González Iñárritu da rienda suelta a muchas de sus propias meditaciones. Birdman habla del ego, de la necesidad de reconocimiento, de confundir la admiración con el amor, de entender ya demasiado tarde que era amor lo que tuvimos y no reconocimos a tiempo, y que eso era lo único que necesitábamos tener. Todos tenemos algo de Birdman.
El siguiente riesgo de este realizador defeño fue dejar de lado la ficción pura y partir ahora de un hecho histórico.
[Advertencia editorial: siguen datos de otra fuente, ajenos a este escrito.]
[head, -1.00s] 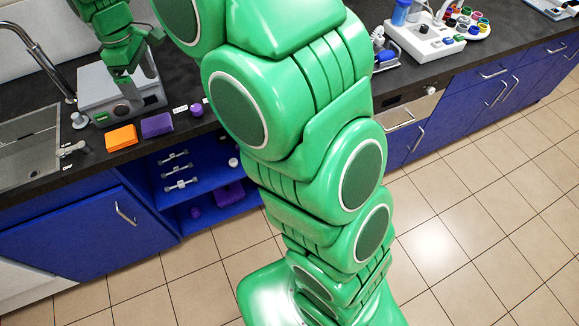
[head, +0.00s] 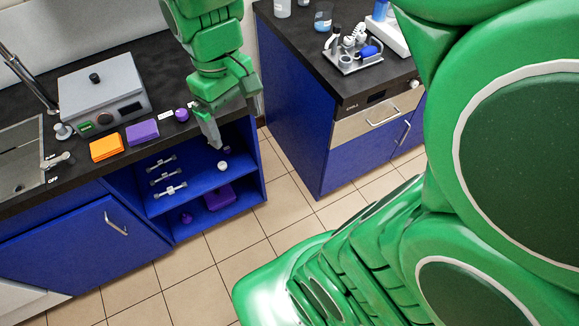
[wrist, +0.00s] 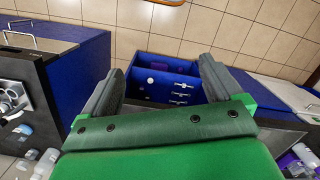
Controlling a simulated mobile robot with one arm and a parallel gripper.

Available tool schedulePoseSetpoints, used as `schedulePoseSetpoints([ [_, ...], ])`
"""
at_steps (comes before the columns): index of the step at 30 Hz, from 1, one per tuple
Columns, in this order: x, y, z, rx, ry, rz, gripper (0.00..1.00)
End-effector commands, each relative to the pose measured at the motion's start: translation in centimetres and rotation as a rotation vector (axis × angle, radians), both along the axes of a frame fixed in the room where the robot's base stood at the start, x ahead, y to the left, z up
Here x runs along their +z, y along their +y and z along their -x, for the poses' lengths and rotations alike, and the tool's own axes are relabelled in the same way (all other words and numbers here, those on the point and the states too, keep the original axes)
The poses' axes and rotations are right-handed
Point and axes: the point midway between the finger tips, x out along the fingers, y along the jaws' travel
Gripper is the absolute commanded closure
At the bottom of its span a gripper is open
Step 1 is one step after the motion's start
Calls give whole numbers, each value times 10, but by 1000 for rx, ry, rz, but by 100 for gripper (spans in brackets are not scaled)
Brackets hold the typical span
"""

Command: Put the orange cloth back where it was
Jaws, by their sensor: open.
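The orange cloth (head: 107,147), a folded block shape, lies on the dark counter near its front edge, just left of the purple cloth (head: 142,132). My gripper (head: 213,132) is at the right end of that counter, in front of its edge and above the open blue shelf unit, well right of the orange cloth. In the wrist view my gripper (wrist: 163,82) has its two fingers wide apart with nothing between them. The orange cloth is not visible in the wrist view.
A grey device with a knob (head: 102,92) stands behind the cloths; a sink (head: 22,160) is to the left. The open blue shelf unit (head: 203,180) holds several metal bars and purple items. A second counter (head: 300,75) carries lab equipment. Tiled floor is free between them.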

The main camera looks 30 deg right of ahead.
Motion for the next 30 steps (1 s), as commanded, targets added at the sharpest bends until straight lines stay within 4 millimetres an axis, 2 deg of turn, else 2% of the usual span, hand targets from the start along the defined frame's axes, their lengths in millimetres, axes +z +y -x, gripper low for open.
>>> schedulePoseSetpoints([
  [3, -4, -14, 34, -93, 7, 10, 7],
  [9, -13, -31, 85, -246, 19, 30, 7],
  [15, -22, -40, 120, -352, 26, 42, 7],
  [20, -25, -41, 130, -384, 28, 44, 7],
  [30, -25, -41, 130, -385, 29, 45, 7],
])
Para su último trabajo en cine —que por cierto le ganó su segundo premio Oscar como Mejor director— se aventuró a rodar en condiciones extremas, en medio de un bosque canadiense siempre con temperaturas bajo cero, una especie de western: El Renacido (2015) cuenta del tortuoso viaje de regreso de un mercader de pieles en la naciente costa Oeste de Estado Unidos, que después de una emboscada india y el brutal ataque de un oso es abandonado por sus compañeros en medio de la nada. Sobra decir cuan premiada fue esta película y que se trató de un nuevo despliegue del genio visual de Lubezki, lo importante es señalar cómo González Iñárritu la construyó casi como una fábula sobre la lucha interior de un hombre por encontrar el deseo de seguir viviendo cuando lo ha perdido todo, una exploración crucial para el realizador luego de la sensible muerte de su padre.
Finalmente, vale mucho la pena mencionar otros proyectos que ilustran cómo la sed de narrativas de González Iñárritu no se limita al cine: en 2002 realizó un pequeño cortometraje para un trabajo coral en torno a los ataques de septiembre de 2001 a las Torres gemelas en Nueva York, una labor muy especial con el sonido y el poder de los mensajes, y de la realidad sobre la ficción. También la instalación audiovisual que le ganó otro premio Oscar en 2018: Carne y arena, en la que trató de llevar a los espectadores al mismo terror, agotamiento e incertidumbre que experimentan los migrantes que se lanzan a atravesar el desierto buscando alcanzar Estado Unidos.